Canada News
Aging workers starting to impact Canada’s labour market, RBC says
OTTAWA — A new Royal Bank analysis suggests the Canada’s labour market is already starting to feel the impact of the aging work force.
The RBC paper notes that given soft job growth in the past year, and the corresponding decline in the labour participation rate, it is easy — and likely inaccurate — to jump to the conclusion that many Canadians are becoming too discouraged to look for work.
But economist Nathan Jansen says the most likely explanation is just that the baby boomer generation is starting to retire.
The evidence for such a conclusion is there has been an increase in the number of Canadians classified as not in the work force.
It turns out that 65 year olds and older are responsible for most of the increase in the not-in-the work force category — not because they are discouraged but because they have retired, says Jansen.
He points out that back in 2007 Statistics Canada predicted that the participation rate would start to fall sharply going forward because of the aging population, with the decline becoming noticeable in 2011.
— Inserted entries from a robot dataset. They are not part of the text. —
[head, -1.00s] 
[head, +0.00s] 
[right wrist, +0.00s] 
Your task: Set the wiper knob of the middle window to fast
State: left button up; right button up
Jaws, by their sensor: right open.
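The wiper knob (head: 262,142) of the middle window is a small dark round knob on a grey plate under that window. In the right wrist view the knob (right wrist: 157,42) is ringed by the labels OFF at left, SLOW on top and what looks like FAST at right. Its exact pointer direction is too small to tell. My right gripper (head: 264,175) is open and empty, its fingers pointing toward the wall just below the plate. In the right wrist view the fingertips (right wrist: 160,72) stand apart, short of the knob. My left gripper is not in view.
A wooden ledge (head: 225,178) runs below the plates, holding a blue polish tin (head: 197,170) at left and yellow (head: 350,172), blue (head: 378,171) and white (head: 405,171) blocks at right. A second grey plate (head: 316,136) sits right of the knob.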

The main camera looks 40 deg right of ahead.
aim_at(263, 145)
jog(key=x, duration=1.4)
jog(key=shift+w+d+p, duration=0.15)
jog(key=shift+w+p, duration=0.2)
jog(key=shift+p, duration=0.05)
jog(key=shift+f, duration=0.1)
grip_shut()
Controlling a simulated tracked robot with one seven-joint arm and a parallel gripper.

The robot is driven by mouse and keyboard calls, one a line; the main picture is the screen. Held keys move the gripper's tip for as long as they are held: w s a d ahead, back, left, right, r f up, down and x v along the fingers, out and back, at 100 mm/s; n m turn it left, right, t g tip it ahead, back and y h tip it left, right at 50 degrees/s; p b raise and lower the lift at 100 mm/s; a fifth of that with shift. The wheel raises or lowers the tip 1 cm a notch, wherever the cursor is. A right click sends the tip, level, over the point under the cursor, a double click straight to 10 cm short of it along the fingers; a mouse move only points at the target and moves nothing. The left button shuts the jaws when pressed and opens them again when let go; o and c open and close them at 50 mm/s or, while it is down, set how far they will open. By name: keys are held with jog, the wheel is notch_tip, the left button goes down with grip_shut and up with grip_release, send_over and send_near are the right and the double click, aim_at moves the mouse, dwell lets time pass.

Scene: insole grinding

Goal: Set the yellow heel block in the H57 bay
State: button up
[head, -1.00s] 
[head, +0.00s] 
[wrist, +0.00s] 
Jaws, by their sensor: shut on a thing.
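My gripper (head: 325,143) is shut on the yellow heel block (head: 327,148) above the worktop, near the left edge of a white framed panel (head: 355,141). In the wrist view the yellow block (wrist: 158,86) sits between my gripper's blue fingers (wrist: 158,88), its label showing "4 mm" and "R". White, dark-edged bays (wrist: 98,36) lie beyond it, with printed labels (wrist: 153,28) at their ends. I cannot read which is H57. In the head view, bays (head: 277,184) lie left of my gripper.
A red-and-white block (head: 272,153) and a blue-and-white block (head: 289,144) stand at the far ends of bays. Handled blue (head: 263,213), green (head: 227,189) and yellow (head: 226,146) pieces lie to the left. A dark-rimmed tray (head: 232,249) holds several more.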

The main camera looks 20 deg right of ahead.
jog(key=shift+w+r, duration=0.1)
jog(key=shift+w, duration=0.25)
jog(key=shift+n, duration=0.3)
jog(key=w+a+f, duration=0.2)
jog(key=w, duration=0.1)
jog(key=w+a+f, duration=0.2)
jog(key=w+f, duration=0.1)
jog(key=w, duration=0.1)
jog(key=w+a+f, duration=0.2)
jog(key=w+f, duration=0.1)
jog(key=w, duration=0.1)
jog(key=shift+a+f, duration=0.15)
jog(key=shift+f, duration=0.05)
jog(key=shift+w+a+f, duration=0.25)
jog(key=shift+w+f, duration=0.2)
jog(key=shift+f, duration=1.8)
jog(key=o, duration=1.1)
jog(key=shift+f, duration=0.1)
If the analysis is true, that is good news for policy-makers because it suggests the country’s current unemployment rate of 6.9 per cent reflects accurately what is going on in the labour force, and does not hide a large number of discouraged workers.
But analysts have also warned that as baby boomers retire it will squeeze government budgets with higher costs for services such as health care and fewer workers paying taxes.